Semaver ( semafor yani kendi kendine kaynayan ) Ruslar tarafından icat edilmiş. Zamanında Rus aristokrat ve Osmanlı Ekabirlerine hizmet etmişse de, şimdilerde bazı evlerde nostaljik bir biçimde bulunuyor. Çayın niteliğinden çok hazır sıcak su bulunmasına hizmet ediyor. Ama demlik ve çaydanlık kullanımı Türkiye’de gayet yaygın. Öte yandan poşet çay olgusu, işe yetişmek isteyenlerin tercihi olsa da iyi demlenmiş bir çayın yerini tutamıyor. Şahsen ben bergamotlu çayları tercih ediyorum. Twinings’in Earl Grey’i de favorim. Türkiye’de çok pahalı olduğundan Duty Free’lere girdiğimde almaya çalışıyorum. Bu kez yeni bir cinsini denedim. Lady Grey’in Citruslu olanı. içindeki portakal kabukları ve nefis kokusunu hissetmemek olanaksız. Ama bir de mavi yapraklar vardı. Araştırınca onların Peygamber çiçeği ya da Mavi Kantaron denilen bitki olduğunu anladım. Öksürüğe ve bir çok başka şeye iyi geliyormuş. Son zamanlarda kansere, bilmemneye iyi geliyor diye fıştıklanan yeşil çayı ben nedense sevemedim. Evde arkadaşların getirdiği ve benim de içerim diye aldığım yeşil çaylar rafları bekliyor. Çay deyince bahçemde yetiştirdiğim ada çayından yaptığım, ya da boğaz ağrısı öksürüğe iyi gelen ıhlamur -ki ona da tarçın ve karanfil eklerim-da geliyor aklıma. Ama benim için çay, çoğumuz da olduğu gibi siyah çay. Sabah üç bardak, ikindi de demlersem bir üç de o.
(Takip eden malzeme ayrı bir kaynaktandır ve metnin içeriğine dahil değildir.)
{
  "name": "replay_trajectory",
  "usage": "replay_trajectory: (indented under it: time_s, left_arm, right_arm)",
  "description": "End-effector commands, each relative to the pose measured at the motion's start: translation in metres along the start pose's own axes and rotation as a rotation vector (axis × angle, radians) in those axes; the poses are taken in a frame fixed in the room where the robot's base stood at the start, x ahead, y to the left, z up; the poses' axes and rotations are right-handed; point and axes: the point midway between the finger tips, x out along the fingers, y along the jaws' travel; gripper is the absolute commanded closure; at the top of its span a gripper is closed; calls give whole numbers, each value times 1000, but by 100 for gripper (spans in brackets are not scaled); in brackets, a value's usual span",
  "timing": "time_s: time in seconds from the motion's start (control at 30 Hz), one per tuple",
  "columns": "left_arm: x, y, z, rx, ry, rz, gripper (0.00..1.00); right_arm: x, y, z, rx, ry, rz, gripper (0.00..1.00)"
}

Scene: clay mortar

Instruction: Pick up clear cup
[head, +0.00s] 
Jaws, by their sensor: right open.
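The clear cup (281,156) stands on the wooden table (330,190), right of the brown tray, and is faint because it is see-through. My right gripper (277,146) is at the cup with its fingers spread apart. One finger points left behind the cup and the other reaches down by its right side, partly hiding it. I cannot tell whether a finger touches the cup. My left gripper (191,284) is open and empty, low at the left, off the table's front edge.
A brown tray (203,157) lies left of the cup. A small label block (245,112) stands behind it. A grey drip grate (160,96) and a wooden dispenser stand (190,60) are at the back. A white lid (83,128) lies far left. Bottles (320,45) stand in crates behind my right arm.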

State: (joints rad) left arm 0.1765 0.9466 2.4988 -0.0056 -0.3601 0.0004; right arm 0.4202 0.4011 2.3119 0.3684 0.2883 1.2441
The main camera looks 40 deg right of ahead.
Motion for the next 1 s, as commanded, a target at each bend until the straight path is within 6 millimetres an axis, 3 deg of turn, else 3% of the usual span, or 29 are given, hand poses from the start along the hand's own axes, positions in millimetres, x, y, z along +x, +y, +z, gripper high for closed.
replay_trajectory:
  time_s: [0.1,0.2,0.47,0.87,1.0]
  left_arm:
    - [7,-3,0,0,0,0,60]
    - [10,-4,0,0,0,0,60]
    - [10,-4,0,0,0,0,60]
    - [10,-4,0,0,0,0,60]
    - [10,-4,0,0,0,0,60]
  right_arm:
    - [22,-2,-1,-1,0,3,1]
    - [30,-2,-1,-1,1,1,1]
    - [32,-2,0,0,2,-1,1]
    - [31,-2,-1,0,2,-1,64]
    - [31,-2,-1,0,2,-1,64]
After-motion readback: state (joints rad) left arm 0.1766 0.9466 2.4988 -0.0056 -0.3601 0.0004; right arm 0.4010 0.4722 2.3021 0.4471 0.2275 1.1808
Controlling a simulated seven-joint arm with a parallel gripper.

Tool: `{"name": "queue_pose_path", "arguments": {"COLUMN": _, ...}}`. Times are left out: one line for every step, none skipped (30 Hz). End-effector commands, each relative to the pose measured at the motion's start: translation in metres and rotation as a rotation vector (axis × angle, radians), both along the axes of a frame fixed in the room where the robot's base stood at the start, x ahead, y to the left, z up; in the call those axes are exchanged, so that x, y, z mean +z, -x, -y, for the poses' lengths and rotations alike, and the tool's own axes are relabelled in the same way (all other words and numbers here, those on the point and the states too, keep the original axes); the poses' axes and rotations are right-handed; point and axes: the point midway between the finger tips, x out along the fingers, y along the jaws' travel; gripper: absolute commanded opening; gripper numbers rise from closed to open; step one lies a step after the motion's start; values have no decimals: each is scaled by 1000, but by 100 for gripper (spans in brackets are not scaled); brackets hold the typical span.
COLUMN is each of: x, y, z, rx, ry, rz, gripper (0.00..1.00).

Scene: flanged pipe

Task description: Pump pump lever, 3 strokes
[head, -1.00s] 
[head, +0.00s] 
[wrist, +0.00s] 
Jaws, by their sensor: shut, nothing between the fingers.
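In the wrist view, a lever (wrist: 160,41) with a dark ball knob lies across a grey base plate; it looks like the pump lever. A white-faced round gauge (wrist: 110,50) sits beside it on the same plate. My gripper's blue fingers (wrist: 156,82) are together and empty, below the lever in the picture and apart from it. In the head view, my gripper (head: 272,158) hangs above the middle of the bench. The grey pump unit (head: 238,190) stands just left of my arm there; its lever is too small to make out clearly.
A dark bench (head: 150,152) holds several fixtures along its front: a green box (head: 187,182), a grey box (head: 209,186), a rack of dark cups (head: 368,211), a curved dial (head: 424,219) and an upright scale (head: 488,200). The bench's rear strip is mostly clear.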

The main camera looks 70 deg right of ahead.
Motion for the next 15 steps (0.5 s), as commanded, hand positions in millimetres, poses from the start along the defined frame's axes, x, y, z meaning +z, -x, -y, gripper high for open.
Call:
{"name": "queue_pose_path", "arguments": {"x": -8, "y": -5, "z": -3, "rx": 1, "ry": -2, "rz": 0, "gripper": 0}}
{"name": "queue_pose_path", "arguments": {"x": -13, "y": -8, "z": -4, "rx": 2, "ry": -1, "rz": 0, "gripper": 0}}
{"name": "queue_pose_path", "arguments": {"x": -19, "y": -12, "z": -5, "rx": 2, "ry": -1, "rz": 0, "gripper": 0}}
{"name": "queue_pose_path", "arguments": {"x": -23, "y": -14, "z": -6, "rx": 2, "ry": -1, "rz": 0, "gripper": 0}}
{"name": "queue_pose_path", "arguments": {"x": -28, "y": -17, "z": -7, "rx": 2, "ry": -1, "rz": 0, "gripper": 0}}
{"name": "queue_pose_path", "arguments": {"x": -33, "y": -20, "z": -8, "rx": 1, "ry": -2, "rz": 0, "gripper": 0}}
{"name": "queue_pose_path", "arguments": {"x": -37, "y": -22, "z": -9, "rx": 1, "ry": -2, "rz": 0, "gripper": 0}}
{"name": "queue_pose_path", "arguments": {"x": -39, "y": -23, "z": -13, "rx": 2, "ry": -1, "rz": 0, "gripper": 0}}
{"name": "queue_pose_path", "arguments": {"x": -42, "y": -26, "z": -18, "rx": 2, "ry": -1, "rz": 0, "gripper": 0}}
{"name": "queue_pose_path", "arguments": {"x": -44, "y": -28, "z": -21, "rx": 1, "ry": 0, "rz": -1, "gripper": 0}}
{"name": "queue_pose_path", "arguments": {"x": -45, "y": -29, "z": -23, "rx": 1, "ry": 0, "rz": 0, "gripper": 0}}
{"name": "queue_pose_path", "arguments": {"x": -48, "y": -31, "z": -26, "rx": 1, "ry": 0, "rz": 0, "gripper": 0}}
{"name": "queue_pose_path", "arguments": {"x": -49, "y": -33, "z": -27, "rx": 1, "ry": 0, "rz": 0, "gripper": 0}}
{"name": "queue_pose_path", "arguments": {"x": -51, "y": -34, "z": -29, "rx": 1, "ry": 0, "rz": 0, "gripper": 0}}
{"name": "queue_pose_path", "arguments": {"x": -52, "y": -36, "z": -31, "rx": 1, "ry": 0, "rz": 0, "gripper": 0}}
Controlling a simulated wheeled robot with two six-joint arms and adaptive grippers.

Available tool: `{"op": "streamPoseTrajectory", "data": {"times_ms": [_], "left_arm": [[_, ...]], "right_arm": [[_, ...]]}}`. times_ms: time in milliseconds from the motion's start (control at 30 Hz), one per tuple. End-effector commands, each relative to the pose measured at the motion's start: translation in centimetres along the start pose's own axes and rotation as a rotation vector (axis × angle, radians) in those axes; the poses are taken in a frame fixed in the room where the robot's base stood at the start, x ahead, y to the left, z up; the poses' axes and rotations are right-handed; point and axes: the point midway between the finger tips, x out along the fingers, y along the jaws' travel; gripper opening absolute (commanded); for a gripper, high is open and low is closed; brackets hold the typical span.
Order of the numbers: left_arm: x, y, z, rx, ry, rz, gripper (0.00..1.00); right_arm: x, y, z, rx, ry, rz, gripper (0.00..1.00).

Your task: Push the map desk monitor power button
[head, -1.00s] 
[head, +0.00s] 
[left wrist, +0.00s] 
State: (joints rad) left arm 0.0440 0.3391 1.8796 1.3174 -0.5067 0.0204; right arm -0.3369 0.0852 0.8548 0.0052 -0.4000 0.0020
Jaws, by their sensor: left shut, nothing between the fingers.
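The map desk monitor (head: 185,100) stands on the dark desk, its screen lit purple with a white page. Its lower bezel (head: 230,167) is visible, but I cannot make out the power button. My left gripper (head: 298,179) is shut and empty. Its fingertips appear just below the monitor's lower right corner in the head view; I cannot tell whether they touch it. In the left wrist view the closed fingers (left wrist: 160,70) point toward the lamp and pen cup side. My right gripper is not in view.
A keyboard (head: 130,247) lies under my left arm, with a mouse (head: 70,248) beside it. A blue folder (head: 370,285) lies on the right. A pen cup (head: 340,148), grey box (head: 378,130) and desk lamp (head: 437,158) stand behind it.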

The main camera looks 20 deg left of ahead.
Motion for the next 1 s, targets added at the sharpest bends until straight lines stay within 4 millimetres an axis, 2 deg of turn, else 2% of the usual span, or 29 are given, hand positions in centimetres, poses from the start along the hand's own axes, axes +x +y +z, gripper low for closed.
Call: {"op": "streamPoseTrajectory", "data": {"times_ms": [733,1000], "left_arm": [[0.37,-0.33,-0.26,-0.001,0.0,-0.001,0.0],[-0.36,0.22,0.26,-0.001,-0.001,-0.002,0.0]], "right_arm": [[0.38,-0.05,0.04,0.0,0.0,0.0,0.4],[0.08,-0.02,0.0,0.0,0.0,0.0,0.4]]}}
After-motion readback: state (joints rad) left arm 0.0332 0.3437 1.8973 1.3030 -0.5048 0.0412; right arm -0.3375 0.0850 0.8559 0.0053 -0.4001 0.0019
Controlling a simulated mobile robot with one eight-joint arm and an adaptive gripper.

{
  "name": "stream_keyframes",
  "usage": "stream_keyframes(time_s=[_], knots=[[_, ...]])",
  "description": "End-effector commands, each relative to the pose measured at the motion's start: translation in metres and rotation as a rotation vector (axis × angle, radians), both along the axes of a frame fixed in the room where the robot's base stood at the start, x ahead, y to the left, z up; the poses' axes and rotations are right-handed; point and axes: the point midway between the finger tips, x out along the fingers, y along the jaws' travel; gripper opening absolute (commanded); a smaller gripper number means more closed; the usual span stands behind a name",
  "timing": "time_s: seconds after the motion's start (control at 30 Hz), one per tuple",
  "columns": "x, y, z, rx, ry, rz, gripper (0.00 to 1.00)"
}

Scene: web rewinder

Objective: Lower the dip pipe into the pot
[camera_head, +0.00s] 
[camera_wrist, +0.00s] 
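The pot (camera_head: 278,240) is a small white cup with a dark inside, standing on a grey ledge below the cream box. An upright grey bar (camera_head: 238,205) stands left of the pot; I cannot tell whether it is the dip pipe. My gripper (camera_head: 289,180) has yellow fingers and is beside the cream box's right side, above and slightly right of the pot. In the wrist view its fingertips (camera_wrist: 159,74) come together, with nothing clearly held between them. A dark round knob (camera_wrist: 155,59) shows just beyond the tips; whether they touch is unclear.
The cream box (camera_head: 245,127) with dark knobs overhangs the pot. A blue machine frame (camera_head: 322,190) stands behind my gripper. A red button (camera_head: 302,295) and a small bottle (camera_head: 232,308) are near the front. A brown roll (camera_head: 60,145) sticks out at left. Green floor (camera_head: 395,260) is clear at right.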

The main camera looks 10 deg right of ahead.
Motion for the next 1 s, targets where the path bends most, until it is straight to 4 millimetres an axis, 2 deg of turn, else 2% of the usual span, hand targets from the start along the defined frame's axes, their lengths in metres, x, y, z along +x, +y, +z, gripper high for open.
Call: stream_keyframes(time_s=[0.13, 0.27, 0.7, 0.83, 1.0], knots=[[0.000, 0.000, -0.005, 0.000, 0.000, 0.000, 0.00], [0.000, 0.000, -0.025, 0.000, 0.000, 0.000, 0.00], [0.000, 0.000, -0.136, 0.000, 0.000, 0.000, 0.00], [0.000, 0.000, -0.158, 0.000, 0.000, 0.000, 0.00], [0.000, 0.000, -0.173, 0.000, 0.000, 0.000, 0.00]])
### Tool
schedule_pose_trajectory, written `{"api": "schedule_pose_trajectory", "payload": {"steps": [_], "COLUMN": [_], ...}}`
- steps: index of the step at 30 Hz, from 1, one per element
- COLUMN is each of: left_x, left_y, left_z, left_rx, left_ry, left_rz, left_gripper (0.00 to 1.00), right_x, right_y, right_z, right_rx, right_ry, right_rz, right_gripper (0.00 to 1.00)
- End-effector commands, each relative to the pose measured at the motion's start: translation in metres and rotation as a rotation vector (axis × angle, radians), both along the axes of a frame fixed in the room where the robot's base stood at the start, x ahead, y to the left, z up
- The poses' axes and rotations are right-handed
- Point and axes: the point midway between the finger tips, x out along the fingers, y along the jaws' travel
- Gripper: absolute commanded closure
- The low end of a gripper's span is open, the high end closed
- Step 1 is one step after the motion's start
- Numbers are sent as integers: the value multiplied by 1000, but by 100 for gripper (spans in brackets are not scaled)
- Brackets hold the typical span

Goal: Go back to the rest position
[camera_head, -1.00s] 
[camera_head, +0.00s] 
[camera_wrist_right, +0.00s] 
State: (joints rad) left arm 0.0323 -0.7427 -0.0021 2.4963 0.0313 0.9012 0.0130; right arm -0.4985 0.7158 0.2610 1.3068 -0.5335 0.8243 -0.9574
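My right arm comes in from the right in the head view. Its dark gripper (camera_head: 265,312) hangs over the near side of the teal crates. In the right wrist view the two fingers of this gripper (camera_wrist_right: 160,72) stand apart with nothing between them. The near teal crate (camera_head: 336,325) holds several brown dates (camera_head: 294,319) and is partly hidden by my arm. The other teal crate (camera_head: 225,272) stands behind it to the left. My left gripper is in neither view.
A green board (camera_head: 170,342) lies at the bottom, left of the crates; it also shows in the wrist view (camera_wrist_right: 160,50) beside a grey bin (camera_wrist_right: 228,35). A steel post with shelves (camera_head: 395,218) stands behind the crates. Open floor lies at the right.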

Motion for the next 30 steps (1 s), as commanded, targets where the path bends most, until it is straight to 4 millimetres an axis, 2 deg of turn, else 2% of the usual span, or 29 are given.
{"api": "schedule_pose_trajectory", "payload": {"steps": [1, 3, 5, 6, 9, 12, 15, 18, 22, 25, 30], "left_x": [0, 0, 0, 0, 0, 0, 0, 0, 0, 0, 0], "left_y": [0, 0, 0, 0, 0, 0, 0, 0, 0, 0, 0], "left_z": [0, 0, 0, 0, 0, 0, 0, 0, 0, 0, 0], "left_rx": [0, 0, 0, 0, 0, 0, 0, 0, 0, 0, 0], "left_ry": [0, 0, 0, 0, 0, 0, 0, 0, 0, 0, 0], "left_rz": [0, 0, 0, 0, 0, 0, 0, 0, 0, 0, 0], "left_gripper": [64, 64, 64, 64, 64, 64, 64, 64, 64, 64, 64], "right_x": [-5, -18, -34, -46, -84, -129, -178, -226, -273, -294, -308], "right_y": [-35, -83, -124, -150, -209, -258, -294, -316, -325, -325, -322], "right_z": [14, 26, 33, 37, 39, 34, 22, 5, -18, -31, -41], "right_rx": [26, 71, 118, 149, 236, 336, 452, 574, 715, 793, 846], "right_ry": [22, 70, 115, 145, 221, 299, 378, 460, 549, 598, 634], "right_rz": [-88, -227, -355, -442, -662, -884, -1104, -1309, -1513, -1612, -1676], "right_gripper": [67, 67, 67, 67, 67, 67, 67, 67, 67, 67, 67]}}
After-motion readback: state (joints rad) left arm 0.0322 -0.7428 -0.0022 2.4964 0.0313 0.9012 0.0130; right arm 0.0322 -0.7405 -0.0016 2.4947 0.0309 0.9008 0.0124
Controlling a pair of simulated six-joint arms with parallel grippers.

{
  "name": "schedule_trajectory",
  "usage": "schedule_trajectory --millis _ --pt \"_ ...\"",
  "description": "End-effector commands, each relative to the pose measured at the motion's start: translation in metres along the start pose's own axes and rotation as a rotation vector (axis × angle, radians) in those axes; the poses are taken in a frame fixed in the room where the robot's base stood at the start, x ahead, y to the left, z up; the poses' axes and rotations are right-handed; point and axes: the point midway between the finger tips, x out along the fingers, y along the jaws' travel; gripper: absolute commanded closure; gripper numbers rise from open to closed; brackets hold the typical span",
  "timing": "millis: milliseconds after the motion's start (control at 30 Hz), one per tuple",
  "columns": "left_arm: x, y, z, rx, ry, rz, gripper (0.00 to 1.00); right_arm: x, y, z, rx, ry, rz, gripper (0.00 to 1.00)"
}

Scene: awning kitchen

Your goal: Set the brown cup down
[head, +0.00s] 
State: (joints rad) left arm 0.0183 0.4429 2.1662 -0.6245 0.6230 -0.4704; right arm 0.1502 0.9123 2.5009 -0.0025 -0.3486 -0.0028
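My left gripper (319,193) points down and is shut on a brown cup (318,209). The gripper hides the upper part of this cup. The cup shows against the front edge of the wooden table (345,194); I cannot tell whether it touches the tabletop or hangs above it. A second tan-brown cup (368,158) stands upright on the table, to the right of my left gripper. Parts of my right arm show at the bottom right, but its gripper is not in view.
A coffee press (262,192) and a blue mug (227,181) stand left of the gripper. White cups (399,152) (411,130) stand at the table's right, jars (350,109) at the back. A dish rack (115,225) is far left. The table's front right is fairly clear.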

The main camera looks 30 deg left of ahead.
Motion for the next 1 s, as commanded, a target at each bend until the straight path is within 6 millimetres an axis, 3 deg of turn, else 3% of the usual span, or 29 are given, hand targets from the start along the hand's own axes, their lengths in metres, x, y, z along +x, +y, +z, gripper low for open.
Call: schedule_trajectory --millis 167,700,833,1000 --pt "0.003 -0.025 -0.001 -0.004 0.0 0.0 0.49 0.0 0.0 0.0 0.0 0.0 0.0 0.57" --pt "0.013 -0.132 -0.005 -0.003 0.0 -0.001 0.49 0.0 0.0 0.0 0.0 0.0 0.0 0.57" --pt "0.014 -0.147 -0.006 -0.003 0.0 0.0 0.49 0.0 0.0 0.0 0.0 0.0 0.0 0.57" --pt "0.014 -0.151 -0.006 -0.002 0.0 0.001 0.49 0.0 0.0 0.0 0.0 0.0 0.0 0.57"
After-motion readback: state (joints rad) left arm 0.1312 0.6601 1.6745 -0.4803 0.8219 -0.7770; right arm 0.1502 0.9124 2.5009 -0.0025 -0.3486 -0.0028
Artık çalışmadığımdan ders aralarında içemiyorum- misafir gelirse akşam da demlenebilir. İyi demlenmemiş, ot gibi olan çayları içemiyorum. Son zamanlarda çayı tadlandırıcıyla içmeye başladım. Şekersiz çay içmeyi bir türlü beceremiyorum. İyi bir kahve falı bakıcısı olduğum söylenir. Çayla bakılan falı da merak etmiyor değilim. Bir de hayranı olup, kendim geliştirmeye başlamayı düşündüğüm tea cosy’lerden söz edeyim. Efendim bunlar demlik ya da çaydanlığın üzerine geçirilip çayı sıcak tutmaya yararlar, özellikle de dışarıda içiyorsanız çayınızı. Şuradan envai türünü görebilirsiniz. Ben yakında örgü olanlarından başlayacağım yapmaya. Çay yapmanın benim açımdan en kötü yönü, daha önce başka bir yazımda da söz ettiğim gibi çaydanlığı yakmak. Nedense ya bir kitaba ya bir diziye dalıp o çaydanlıkları yakıyorum, elektrikli çaydanlığı da sevemedim, bu dalgınlığı ne yapacağım bilmem. Çay üzerine bu kadar sözden sonra “Çayınız demli olsun.” diyerek bitirmek istiyorum.
Permalink //
Sevgili Nilgün,
Geç de olsa Baban sayesinde çaya başlaman iyi olmuş ..
Kahve de zevkli bir içecek ancak çay sanki farklı bir kategoride…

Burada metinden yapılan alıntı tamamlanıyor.